Clearer guidance on sustainability disclosure standards needed from regulators to avoid perpetuating greenwashing or risk “going to hell in a handbasket”.
Regulators need to work together to better define and standardise sustainable investment terminology in order to tackle greenwashing, according to experts at The Climate Risk & Green Finance Regulatory Forum today.
“The main issue we face in this space is the sloppy use of ESG terminology,” said Dr Rory Sullivan, Co-Founder and CEO at Chronos Sustainability and visiting professor in practice at the Grantham Research Institute on Climate Change at the London School of Economics.
As greenwashing is a “multifaceted issue requiring a number of measures”, more standardised terminology will allow for increased differentiation between ESG products that are “varying levels of green”, added Alessandro d’Eri, Senior Policy Officer at the European Securities and Markets Authority (ESMA).
The issue of inconsistent definitions is “particularly obvious in the appropriation of investment terms that are familiar to the investment community to try and describe what we’re doing on sustainability, social or environmental issues,” Sullivan said. For example, terminology such as ‘materiality’, which has a very clear and widely-adopted definition in financial markets, doesn’t so easily apply to fields such as climate risk, he explained.
Even though regulatory reforms such as the EU Taxonomy Regulation and the Sustainable Finance Disclosure Regulation (SFDR) are providing greater clarity around how providers should green-label ESG products, confusion remains, panellists said.
SFDR Level 1 compliance is required from March but SFDR Level 2 and the EU Taxonomy have been delayed to next year, placing industry in an uncomfortable transitory position.
“The EU Taxonomy is one of the few exceptions where there’s actually been a serious effort to more precisely define what we’re talking about when adopting technical language. If regulators don’t help sort this inconsistent use of ESG terminology out, we’re going to continue perpetuating greenwashing and we’re going to hell in a handbasket,” Sullivan said.

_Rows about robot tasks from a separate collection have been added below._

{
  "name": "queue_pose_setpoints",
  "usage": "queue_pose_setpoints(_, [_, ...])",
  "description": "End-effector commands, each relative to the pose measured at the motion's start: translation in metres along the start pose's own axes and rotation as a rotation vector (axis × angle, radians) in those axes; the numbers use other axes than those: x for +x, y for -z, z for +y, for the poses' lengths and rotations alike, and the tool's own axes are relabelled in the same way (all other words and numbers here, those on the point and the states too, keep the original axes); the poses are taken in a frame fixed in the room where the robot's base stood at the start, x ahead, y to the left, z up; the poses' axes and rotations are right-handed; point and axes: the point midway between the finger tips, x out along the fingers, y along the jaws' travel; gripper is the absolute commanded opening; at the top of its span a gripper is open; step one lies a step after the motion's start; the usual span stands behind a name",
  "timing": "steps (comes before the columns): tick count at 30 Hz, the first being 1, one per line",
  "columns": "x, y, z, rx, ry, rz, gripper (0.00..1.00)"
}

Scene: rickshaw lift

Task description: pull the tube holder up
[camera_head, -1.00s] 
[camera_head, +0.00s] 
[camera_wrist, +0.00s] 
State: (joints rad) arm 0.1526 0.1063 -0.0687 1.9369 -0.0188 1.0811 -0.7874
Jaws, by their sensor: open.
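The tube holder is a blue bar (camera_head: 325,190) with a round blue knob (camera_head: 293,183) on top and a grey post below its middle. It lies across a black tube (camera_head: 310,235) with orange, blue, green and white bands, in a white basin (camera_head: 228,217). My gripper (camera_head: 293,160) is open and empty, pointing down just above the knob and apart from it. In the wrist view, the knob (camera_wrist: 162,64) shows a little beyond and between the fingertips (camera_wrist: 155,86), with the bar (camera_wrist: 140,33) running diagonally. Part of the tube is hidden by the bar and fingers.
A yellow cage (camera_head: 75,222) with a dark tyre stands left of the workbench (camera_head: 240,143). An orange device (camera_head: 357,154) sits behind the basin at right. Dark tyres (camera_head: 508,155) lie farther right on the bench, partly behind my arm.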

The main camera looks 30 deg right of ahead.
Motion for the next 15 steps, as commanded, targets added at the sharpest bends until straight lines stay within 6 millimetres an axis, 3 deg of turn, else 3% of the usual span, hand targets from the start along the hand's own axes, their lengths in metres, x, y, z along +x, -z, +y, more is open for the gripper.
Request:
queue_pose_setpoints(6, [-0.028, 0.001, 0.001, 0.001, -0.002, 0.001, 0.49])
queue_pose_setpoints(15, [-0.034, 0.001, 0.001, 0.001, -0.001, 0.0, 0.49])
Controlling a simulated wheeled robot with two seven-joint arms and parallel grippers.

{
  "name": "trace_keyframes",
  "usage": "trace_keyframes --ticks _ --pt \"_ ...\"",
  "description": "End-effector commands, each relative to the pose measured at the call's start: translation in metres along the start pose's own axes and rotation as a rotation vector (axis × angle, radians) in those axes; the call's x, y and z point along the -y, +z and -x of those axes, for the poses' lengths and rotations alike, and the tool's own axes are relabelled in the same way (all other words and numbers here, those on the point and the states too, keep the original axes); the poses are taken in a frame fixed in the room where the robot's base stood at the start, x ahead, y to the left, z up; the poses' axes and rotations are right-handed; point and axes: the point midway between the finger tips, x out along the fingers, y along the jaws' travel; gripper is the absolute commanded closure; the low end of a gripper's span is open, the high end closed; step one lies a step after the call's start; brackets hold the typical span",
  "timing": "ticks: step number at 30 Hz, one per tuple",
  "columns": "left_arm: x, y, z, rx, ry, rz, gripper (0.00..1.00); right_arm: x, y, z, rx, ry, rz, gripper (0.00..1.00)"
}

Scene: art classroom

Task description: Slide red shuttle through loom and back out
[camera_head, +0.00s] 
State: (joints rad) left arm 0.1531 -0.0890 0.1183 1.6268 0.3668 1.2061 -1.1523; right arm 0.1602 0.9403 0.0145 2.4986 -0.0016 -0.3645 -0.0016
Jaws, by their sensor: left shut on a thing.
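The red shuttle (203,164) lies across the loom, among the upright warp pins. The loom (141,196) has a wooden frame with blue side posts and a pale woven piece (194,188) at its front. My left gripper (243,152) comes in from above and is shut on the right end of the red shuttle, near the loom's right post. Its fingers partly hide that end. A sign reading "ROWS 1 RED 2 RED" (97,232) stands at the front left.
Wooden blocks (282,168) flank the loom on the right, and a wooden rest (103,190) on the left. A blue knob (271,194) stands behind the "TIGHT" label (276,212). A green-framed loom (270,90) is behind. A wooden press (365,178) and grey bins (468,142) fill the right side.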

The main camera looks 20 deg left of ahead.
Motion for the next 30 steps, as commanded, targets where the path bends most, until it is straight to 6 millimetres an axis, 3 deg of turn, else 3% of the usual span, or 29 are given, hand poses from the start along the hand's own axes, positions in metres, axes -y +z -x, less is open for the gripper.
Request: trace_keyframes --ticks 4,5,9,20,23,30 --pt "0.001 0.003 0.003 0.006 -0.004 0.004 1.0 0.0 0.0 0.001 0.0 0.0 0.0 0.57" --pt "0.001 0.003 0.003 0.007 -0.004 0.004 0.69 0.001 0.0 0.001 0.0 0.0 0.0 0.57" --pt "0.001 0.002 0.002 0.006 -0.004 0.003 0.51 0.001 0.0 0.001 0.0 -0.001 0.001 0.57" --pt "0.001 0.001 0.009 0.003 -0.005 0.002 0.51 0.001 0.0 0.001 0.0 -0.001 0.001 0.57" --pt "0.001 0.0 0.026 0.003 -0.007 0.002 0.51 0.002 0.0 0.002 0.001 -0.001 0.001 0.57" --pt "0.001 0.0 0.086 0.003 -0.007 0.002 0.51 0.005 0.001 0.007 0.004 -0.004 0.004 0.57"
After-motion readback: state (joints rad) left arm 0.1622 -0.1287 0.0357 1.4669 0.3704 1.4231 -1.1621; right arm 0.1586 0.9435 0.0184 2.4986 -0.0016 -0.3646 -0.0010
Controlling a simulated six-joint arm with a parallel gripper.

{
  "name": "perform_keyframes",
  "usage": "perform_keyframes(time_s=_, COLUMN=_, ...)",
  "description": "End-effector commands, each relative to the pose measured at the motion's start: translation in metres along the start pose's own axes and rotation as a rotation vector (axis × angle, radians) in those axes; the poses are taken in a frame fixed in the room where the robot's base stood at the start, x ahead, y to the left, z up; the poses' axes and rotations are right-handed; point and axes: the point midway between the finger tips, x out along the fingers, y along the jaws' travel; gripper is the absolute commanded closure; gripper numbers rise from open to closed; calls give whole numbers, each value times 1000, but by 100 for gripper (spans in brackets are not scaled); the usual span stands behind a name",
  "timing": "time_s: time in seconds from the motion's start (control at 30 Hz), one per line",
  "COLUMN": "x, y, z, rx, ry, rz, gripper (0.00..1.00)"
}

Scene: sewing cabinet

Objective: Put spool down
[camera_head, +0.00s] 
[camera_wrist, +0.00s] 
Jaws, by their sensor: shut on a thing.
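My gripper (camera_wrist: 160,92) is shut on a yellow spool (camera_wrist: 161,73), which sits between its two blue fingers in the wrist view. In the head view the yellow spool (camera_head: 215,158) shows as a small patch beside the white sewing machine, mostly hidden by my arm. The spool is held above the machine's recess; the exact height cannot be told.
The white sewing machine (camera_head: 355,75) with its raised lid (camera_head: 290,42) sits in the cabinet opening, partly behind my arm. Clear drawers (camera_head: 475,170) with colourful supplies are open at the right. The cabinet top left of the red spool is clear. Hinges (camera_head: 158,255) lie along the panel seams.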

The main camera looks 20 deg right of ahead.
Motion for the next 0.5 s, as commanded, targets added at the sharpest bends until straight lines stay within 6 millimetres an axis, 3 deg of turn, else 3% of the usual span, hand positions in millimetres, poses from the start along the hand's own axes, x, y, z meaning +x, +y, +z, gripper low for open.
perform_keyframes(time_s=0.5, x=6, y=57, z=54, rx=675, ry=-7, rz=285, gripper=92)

Standards bodies have been working to standardise their internal definitions of ESG terminology within their voluntary disclosure standards frameworks, as has been seen with the recent launch of a global sustainability standard prototype by the ‘group of five’ standards-setting bodies.
Stick versus carrot
Despite the evolving nature of the regulatory framework for sustainable investing, regulators must continue to hold financial participants accountable when labelling ESG products, in order to control and reduce greenwashing, d’Eri said.
Panellists agreed regulators should take a carrot-first approach, rather than going straight in with the stick.

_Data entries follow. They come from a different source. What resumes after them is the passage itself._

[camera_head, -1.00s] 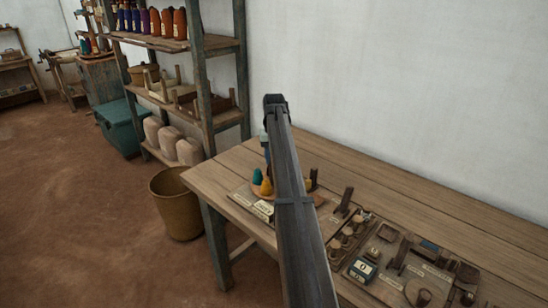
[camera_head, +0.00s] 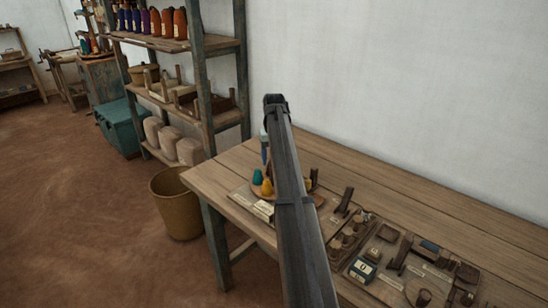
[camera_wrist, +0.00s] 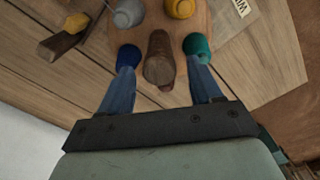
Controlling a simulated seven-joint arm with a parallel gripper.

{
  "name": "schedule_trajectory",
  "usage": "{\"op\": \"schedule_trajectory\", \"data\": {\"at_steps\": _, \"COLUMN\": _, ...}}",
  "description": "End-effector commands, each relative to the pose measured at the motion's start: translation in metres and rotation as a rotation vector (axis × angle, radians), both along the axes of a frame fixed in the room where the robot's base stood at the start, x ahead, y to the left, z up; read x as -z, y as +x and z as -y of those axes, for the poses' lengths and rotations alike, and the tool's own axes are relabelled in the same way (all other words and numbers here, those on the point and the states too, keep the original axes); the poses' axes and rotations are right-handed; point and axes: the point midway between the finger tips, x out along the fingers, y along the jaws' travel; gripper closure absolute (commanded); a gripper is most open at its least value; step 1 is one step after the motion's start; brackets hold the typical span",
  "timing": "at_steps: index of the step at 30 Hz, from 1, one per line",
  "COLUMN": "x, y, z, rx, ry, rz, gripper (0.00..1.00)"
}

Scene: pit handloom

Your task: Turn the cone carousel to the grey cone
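The cone carousel (camera_head: 318,198) is a round wooden disc on the bench, partly hidden behind my arm in the head view. A teal cone (camera_head: 257,177) and a yellow cone (camera_head: 267,187) stand on it. The wrist view shows the grey cone (camera_wrist: 127,13) at the top, left of the yellow cone (camera_wrist: 180,8). The teal cone (camera_wrist: 197,46) and a dark blue shape (camera_wrist: 129,56), perhaps a cone, show at my fingertips. My gripper (camera_wrist: 162,75) is open, its blue fingers either side of a brown upright wooden piece (camera_wrist: 159,62). I cannot tell whether they touch it.
A label card (camera_head: 264,210) lies in front of the carousel. Boards with small wooden fittings and a counter box (camera_head: 362,269) lie to the right. A basket (camera_head: 176,205) stands on the floor left of the bench. The bench's back right is clear.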

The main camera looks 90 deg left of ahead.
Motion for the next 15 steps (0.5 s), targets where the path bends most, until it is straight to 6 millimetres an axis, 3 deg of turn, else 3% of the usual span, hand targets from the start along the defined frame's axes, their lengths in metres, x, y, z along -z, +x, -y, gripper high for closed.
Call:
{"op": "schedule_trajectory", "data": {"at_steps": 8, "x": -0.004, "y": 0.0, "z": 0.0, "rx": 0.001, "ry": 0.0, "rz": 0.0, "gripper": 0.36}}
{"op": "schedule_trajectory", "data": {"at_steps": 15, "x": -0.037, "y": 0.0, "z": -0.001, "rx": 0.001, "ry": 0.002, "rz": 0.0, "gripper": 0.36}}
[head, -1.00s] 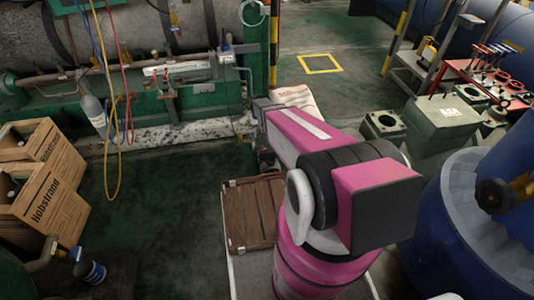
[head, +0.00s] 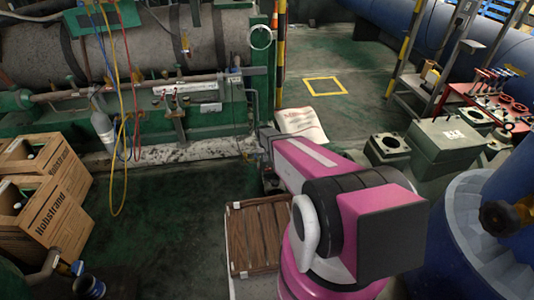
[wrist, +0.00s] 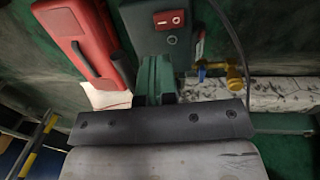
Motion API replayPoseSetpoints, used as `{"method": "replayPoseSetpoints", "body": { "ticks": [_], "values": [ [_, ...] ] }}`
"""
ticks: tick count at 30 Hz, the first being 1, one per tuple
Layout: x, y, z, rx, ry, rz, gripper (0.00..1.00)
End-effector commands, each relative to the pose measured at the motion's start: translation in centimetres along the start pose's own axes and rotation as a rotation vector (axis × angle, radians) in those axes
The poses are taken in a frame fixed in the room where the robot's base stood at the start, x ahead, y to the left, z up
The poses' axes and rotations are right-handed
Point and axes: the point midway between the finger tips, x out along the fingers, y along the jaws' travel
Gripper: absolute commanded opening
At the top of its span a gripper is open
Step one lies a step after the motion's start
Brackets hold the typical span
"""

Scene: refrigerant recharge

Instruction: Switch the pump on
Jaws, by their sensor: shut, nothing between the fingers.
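In the wrist view, a dark box that appears to be the pump stands ahead of my gripper. Which way the switch is set is too small to tell. My gripper (wrist: 155,65) is shut and empty, its fingers pointing at the box just below the switch. I cannot tell whether they touch it. In the head view my pink arm hides most of the gripper and the box.
A red case (wrist: 80,35) stands left of the box, and a brass valve (wrist: 235,76) is at right. In the head view, a wooden crate (head: 258,235) lies beside my arm. Cardboard boxes (head: 45,195) stand left. Open floor (head: 170,205) lies between.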

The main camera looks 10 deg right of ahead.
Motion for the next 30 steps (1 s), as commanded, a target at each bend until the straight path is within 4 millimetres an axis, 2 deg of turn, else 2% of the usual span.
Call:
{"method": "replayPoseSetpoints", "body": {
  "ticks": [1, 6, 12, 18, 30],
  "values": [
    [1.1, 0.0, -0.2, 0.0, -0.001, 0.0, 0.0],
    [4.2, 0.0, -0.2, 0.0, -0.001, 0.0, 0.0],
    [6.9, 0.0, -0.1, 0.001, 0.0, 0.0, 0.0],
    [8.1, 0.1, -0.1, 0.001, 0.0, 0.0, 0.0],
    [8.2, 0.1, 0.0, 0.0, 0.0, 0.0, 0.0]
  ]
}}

“When there is a very deliberate attempt to mislead, there’s a very clear role for the stick. Most of the time, however, individuals are trying to do the right thing and it’s usually a simple case of misunderstanding what the regulator expects from them,” said Richard Monks, Director of Strategy for the Financial Conduct Authority (FCA).
“At ESMA, we are very aware of the transition phase we are all in. Regulators should be approaching the issue of greenwashing from a supervisory stance to better foster clarity on how to best define products as green,” d’Eri agreed.